Directive
Within the entries below, please return exactly the lines from the one with "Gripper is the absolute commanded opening" through the one with "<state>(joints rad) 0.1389", leaving out any pictures.

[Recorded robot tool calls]

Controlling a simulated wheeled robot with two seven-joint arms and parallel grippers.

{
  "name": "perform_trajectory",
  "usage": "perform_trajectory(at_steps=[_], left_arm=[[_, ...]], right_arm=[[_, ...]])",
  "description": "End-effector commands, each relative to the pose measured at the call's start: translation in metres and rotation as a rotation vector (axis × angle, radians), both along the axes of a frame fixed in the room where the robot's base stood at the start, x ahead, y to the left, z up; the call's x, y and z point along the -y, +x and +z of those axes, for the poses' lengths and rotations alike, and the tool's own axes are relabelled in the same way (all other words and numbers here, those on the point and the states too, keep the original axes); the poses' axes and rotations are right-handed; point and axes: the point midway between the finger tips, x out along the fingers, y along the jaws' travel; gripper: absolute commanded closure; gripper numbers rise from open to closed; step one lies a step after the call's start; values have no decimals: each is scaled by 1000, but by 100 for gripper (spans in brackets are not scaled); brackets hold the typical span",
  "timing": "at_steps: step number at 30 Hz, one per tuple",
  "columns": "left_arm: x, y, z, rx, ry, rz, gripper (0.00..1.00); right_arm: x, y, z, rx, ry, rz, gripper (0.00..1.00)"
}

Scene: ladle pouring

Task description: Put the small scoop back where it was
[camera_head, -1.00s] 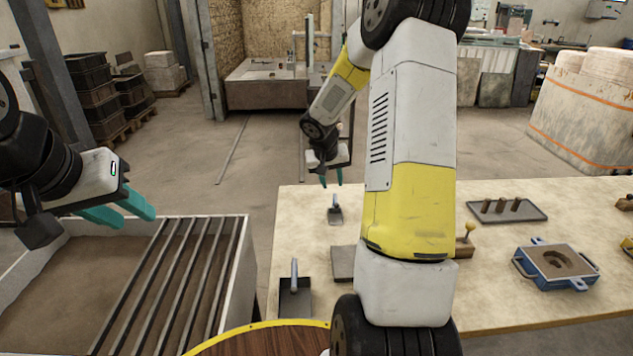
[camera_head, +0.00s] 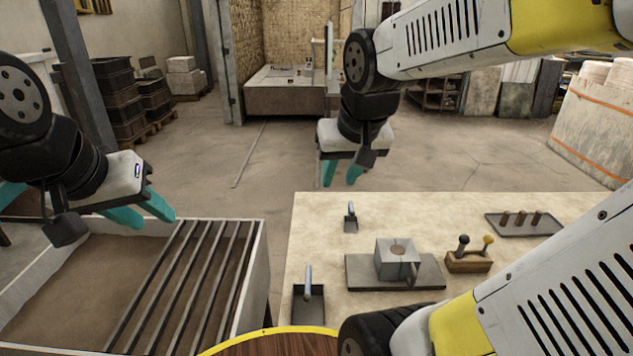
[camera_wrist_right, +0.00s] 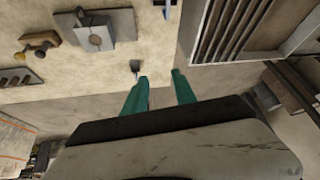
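The small scoop (camera_head: 350,222) rests on the pale table near its far left edge, with its handle pointing up in the head view. It also shows in the right wrist view (camera_wrist_right: 135,66), just beyond the fingertips. My right gripper (camera_head: 341,182) is open and empty, above and apart from the small scoop; its two teal fingers (camera_wrist_right: 160,80) have a clear gap. My left gripper (camera_head: 150,218) is open and empty above the sand bin. A larger scoop (camera_head: 309,312) lies at the table's near left edge.
A grey block (camera_head: 396,258) sits on a dark plate (camera_head: 365,276). A wooden holder (camera_head: 468,263) with knobbed tools and a tray (camera_head: 520,231) with pegs stand to the right. The barred bin (camera_head: 262,265) is left of the table. The table around the small scoop is clear.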

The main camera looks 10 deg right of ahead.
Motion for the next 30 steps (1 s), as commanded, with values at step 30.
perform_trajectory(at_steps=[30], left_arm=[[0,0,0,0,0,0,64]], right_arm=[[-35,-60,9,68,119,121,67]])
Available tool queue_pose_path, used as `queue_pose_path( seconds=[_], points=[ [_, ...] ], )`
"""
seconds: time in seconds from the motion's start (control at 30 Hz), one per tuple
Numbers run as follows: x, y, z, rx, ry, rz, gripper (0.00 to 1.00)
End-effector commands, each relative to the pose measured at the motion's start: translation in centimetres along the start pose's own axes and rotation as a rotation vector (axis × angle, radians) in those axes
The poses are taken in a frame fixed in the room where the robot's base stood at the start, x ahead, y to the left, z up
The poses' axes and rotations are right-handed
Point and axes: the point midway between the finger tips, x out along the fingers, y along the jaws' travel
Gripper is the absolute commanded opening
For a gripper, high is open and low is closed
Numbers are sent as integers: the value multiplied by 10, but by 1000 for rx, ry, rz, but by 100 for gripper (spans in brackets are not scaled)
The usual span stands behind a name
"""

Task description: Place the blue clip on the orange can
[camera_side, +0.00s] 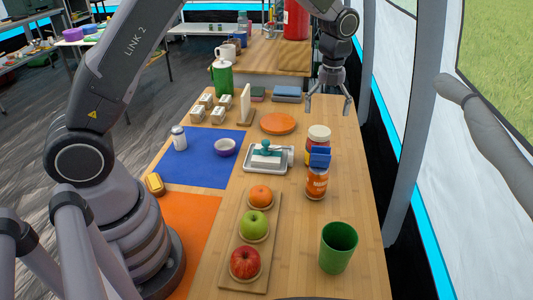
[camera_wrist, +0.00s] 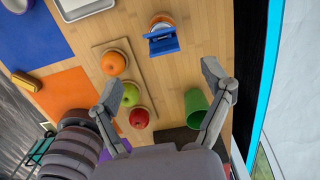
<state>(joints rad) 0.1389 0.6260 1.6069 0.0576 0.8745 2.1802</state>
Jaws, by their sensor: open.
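The orange can (camera_side: 316,186) stands upright on the wooden table, right of the middle. The blue clip (camera_side: 320,155) appears to sit on the top of the can. In the wrist view the clip (camera_wrist: 163,41) overlaps the near side of the can's round top (camera_wrist: 161,21); the exact contact is hard to tell. My gripper (camera_side: 328,109) is open and empty, raised above the table behind the can and clip. In the wrist view its two fingers (camera_wrist: 165,88) are spread wide, with nothing between them and the clip beyond their tips.
A white-lidded jar (camera_side: 319,133) stands right behind the can. A grey tray (camera_side: 252,165) with a teal-handled item lies to the left. A fruit board (camera_side: 265,275) and a green cup (camera_side: 338,247) are in front. An orange disc (camera_side: 277,123) lies farther back.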

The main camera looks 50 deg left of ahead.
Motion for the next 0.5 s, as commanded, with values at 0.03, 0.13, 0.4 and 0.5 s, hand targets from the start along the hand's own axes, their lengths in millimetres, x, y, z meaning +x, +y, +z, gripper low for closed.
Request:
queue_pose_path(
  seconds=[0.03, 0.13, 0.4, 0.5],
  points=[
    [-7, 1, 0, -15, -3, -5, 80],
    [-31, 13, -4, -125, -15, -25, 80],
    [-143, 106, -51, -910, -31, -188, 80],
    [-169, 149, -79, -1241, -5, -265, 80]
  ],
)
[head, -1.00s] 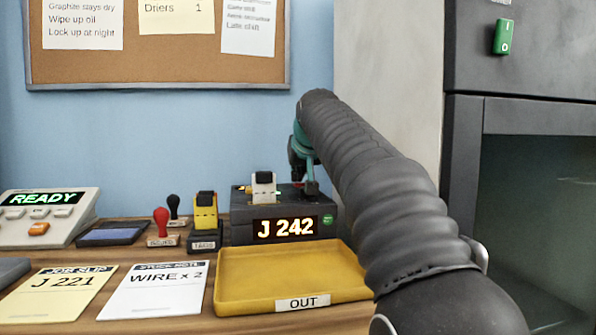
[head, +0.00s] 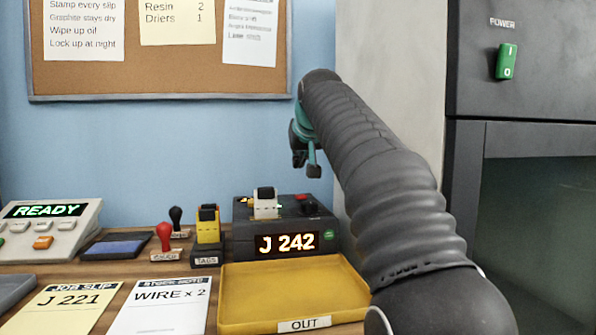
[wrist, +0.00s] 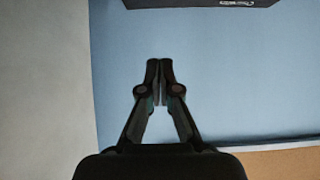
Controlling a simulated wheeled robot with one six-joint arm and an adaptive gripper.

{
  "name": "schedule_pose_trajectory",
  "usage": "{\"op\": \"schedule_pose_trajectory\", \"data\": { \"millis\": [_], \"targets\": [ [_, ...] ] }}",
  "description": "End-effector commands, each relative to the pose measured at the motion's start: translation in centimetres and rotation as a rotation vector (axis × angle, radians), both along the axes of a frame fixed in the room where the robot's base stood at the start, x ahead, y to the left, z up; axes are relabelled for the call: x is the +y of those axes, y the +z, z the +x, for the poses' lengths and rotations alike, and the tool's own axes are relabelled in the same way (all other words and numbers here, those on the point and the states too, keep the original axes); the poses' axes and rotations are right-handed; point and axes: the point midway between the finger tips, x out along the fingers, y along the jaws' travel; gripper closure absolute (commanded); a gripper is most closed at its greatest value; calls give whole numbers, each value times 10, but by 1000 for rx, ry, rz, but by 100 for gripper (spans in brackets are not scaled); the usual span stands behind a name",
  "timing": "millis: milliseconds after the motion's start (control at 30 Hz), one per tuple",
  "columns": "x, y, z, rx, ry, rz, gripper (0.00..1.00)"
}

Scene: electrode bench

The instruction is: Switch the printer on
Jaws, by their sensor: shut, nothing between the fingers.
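A dark box, which looks like the printer (head: 250,240), stands at the back of the bench. Its front display is lit and reads "J 242", with a small green round mark beside it. A white and black piece and a red control (head: 304,197) are on its top. My gripper (head: 314,175) is above the box's right part, apart from it, with nothing held. In the wrist view its fingers (wrist: 160,68) are together. A dark edge with small light lettering (wrist: 235,3) shows at the top there; I cannot tell for sure what it is.
A yellow OUT tray (head: 235,318) lies in front of the box. Stamps (head: 164,237), a yellow tag holder (head: 207,228) and a READY console (head: 45,225) stand to the left. A dark cabinet (head: 530,100) with a green POWER switch (head: 506,62) is at the right.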

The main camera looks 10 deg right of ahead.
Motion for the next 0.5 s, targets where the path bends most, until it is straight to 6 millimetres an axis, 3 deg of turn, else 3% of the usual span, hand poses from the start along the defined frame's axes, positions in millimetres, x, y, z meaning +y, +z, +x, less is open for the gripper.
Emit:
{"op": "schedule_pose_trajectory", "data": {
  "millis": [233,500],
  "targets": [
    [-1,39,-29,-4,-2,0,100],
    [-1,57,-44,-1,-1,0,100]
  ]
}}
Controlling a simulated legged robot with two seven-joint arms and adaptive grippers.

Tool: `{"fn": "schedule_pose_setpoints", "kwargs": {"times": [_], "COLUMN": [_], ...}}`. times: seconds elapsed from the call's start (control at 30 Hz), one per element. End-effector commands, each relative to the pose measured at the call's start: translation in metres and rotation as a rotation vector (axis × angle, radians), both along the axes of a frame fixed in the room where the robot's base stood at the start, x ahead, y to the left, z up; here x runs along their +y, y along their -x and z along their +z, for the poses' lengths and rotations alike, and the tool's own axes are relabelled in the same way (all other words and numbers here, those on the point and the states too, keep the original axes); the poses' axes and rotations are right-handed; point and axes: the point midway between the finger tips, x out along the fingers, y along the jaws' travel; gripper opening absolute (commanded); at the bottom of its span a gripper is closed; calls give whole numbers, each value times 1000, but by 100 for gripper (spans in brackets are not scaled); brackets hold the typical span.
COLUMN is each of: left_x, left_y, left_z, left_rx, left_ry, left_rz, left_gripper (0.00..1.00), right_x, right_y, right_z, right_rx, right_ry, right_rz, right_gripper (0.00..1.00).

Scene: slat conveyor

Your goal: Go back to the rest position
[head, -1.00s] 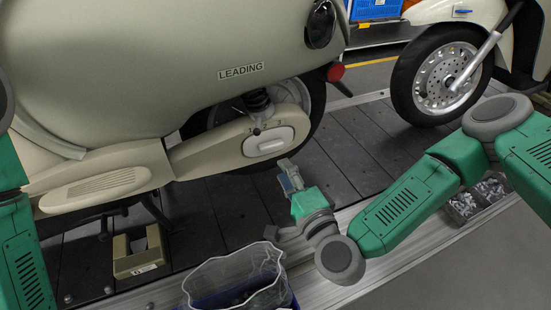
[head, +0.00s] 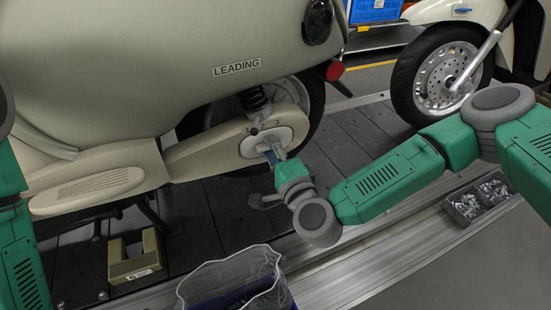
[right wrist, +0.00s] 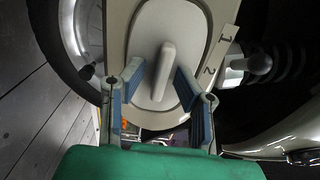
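My right gripper (head: 271,157) is at the pale oval cover (head: 247,144) on the scooter's engine housing, beside the rear wheel. In the right wrist view, its two blue-padded fingers (right wrist: 159,82) are spread apart, one on each side of the cover's upright knob (right wrist: 165,70). Gaps show between the fingers and the knob, and the gripper holds nothing. How far the fingertips are from the cover's face is hard to tell. My left arm shows at the left edge of the head view, but its gripper is outside the picture.
The cream scooter (head: 120,70) stands on the dark slat conveyor (head: 215,215). A beige block (head: 134,258) lies on the slats. A second scooter's wheel (head: 440,78) stands behind.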

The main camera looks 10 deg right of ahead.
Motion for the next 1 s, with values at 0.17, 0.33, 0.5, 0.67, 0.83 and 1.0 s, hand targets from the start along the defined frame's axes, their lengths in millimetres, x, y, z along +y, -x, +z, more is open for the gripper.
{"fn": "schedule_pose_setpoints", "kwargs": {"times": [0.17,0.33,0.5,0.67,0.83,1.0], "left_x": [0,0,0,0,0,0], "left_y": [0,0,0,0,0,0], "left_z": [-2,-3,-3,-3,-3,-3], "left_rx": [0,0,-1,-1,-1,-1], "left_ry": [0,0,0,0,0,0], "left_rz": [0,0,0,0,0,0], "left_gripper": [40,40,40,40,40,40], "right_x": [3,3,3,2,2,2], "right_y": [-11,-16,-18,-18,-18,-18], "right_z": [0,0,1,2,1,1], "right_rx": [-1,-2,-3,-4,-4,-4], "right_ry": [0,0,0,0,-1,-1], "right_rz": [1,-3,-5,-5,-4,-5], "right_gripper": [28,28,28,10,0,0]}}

Response to this task
Gripper is the absolute commanded opening
For a gripper, high is open and low is closed
Numbers are sent as integers: the value multiplied by 10, but by 1000 for rx, ry, rz, but by 100 for gripper (spans in brackets are not scaled)
The usual span stands behind a name
"""

Task description: Place the blue clip on the orange can
[camera_side, +0.00s] 
[camera_wrist, +0.00s] 
<state>(joints rad) 0.1389 0.6260 1.6069 0.0576 0.8745 2.1802</state>

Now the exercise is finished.